Let curvature $\kappa$ be defined by $\displaystyle \kappa = \frac{\big \|\mathbf T'(t) \big \|}{\big \| \mathbf r'(t)\big \|} $.

Since $\mathbf r(t) = (at, bt^2, ct^3)$,

$\mathbf r'(t)= (a, 2bt, 2ct^2)$ ,

$\|\mathbf r'(t) \| = \sqrt{a^2+4b^2t^2+9c^2t^4}$,

so $\mathbf T(t)= \frac{(a, 2bt, 2ct^2)}{\sqrt{a^2+4b^2t^2+9c^2t^4}}$

and $\mathbf T'(t)= \frac{(0, 2b, 4ct)}{\sqrt{a^2+4b^2t^2+9c^2t^4}}$.
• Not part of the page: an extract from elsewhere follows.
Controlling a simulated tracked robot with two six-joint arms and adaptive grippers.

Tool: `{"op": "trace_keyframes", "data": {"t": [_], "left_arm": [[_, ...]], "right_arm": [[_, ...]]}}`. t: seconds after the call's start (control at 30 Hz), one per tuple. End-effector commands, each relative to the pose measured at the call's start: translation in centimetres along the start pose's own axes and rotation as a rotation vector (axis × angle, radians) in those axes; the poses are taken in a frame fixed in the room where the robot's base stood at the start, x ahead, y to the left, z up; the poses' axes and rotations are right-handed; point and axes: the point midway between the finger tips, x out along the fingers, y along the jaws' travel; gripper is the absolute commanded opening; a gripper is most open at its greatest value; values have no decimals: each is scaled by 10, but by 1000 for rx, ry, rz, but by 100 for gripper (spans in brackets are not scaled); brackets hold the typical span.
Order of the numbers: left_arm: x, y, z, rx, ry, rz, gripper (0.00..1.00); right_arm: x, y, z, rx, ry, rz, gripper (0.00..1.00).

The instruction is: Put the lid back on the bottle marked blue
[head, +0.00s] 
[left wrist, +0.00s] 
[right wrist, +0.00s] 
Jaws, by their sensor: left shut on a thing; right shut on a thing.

and $\| \mathbf T'(t) \|= \frac{\sqrt{4b^2+16c^2t^2}}{\sqrt{a^2+4b^2t^2+9c^2t^4}}$

Now $\displaystyle \kappa = \frac{\big \|\mathbf T'(t) \big \|}{\big \| \mathbf r'(t)\big \|} = \frac{\sqrt{4b^2+16c^2t^2}}{a^2+4b^2t^2+9c^2t^4}$

For torsion do a similar thing but use the formula:

$\tau = \frac{\big | \mathbf r'(t) \ \mathbf r''(t) \ \mathbf r'''(t) \big| }{\kappa^2} $

where the numerator is the scalar triple product.